* Problem
Write every line out verbatim and omit the pictures.
— start of Data excerpt —
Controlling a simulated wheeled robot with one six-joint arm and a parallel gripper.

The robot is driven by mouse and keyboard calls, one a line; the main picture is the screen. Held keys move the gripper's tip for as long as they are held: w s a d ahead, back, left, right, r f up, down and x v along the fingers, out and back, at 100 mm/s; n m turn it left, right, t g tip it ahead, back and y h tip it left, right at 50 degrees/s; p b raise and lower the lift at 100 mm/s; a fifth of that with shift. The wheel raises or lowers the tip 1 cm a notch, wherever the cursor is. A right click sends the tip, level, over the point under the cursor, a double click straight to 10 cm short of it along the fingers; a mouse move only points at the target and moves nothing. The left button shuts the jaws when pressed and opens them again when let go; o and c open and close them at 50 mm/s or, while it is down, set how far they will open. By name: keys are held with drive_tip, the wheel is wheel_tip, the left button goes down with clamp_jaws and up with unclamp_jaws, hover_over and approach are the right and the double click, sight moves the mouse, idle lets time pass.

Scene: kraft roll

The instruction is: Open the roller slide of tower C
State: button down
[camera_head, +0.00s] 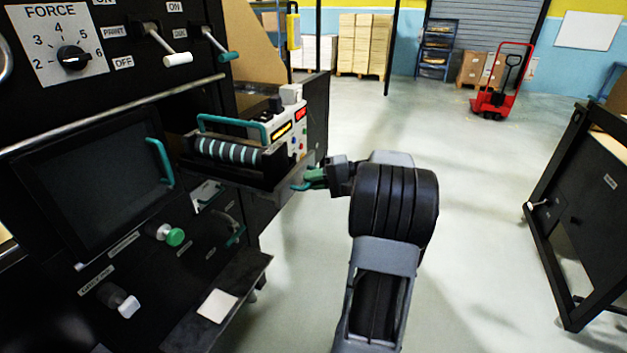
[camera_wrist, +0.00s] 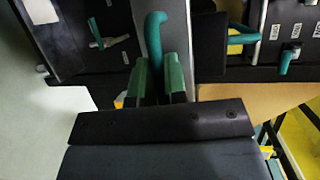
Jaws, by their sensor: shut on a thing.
— end of Data excerpt —
* Response
Controlling a simulated wheeled robot with one six-joint arm and a parallel gripper.

The robot is driven by mouse and keyboard calls, one a line; the main picture is the screen. Held keys move the gripper's tip for as long as they are held: w s a d ahead, back, left, right, r f up, down and x v along the fingers, out and back, at 100 mm/s; n m turn it left, right, t g tip it ahead, back and y h tip it left, right at 50 degrees/s; p b raise and lower the lift at 100 mm/s; a fifth of that with shift. The wheel raises or lowers the tip 1 cm a notch, wherever the cursor is. A right click sends the tip, level, over the point under the cursor, a double click straight to 10 cm short of it along the fingers; a mouse move only points at the target and moves nothing. The left button shuts the jaws when pressed and opens them again when let go; o and c open and close them at 50 mm/s or, while it is down, set how far they will open. By name: keys are held with drive_tip, the wheel is wheel_tip, the left button goes down with clamp_jaws and up with unclamp_jaws, hover_over and approach are the right and the double click, sight moves the mouse, idle lets time pass.

Scene: kraft roll

The instruction is: Open the roller slide of tower C
State: button down
[camera_head, +0.00s] 
[camera_wrist, +0.00s] 
Jaws, by their sensor: shut on a thing.

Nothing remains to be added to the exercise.